Esta semana he asistido con estupefacción al levantamiento de los agricultores del sur de la provincia de León exigiendo del Gobierno el incumplimiento del convenio firmado con Portugal en 1998, por el que España se compromete a repartir con el vecino país el caudal de los ríos que compartimos con él, algo que parece tan de cajón que ni el derecho internacional se precisa para explicarlo: los ríos que recorren más de un país están sujetos a un aprovechamiento común, es decir, no puede ser que el que el río cruza primero se quede con toda el agua que lleva sin dejarles nada a los siguientes. Pero a los agricultores del sur de León parece que el derecho internacional les trae al pairo.

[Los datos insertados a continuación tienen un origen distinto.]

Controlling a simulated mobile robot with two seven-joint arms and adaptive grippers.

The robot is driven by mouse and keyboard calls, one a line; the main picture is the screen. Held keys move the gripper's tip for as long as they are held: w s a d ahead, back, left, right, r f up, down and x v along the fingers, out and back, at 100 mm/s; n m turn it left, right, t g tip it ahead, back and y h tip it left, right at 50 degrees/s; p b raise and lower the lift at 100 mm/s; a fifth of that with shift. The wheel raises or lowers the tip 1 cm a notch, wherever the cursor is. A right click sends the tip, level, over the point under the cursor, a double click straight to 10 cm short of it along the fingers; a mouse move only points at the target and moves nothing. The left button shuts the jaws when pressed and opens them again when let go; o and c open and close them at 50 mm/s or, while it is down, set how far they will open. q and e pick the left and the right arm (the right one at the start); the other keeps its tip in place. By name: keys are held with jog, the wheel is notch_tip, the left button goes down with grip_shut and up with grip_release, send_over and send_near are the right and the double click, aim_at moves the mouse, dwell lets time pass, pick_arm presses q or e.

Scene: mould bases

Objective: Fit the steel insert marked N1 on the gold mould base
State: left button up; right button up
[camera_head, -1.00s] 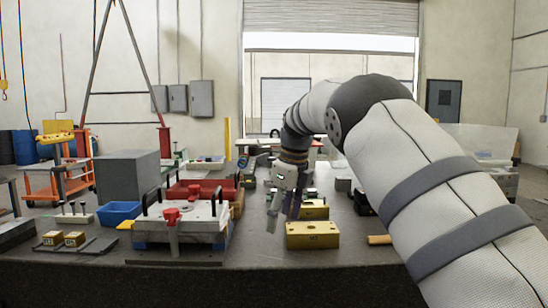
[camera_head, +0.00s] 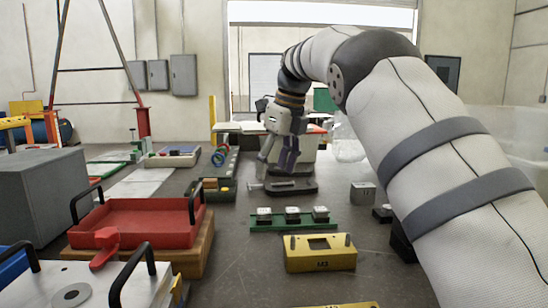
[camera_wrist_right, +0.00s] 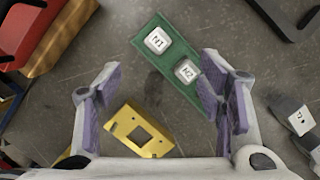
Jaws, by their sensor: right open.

Necesitados de más agua, como todos, protestan de que el Gobierno español cumpla con sus compromisos, en este caso con Portugal, y se han echado a la calle con sus tractores al grito de '¡El agua es nuestra!'. Un grito que uno ya escuchó en catalán ('Lo riu es nostre!') en el delta del Ebro, cuando el proyecto fallido de Aznar y Pujol de desviar agua del Ebro a Barcelona y a Levante y, antes, en los ochenta, en León, cuando los agricultores del sur de la provincia, esos que ahora se manifiestan quejándose de que parte del agua de los embalses del norte se vaya a Portugal a través del Duero, reclamaban solidaridad a los riañeses para que abandonaran sus casas y permitieran el cierre de la presa que los condenaría al exilio. La solidaridad que reclamaban a los demás para poder regar sus cultivos parece que a ellos no les compete, como si el agua de los embalses de la provincia fuera suya en exclusiva.
No hay ninguna norma legal ni moral que diga, que yo sepa, que el agua es propiedad de nadie y, si lo fuera, sería de aquellos que primero la ven pasar, que no son precisamente los agricultores de la meseta por mucho que ellos lo crean así. Un río, como el aire, no es de nadie y, por lo tanto, su aprovechamiento ha de ser común y sus beneficiarios debemos ser todos, tanto los que viven en su nacimiento como los que lo hacen en su desembocadura. Y da igual que estos se produzcan en provincias y en países diferentes. Tener que recordar esto es como tener que recordarle a un niño que los columpios y juegos del parque son de todos y que hay que compartirlos con los demás. Se lo dice a los agricultores del sur de León una persona que se quedó sin pueblo para que ellos puedan regar.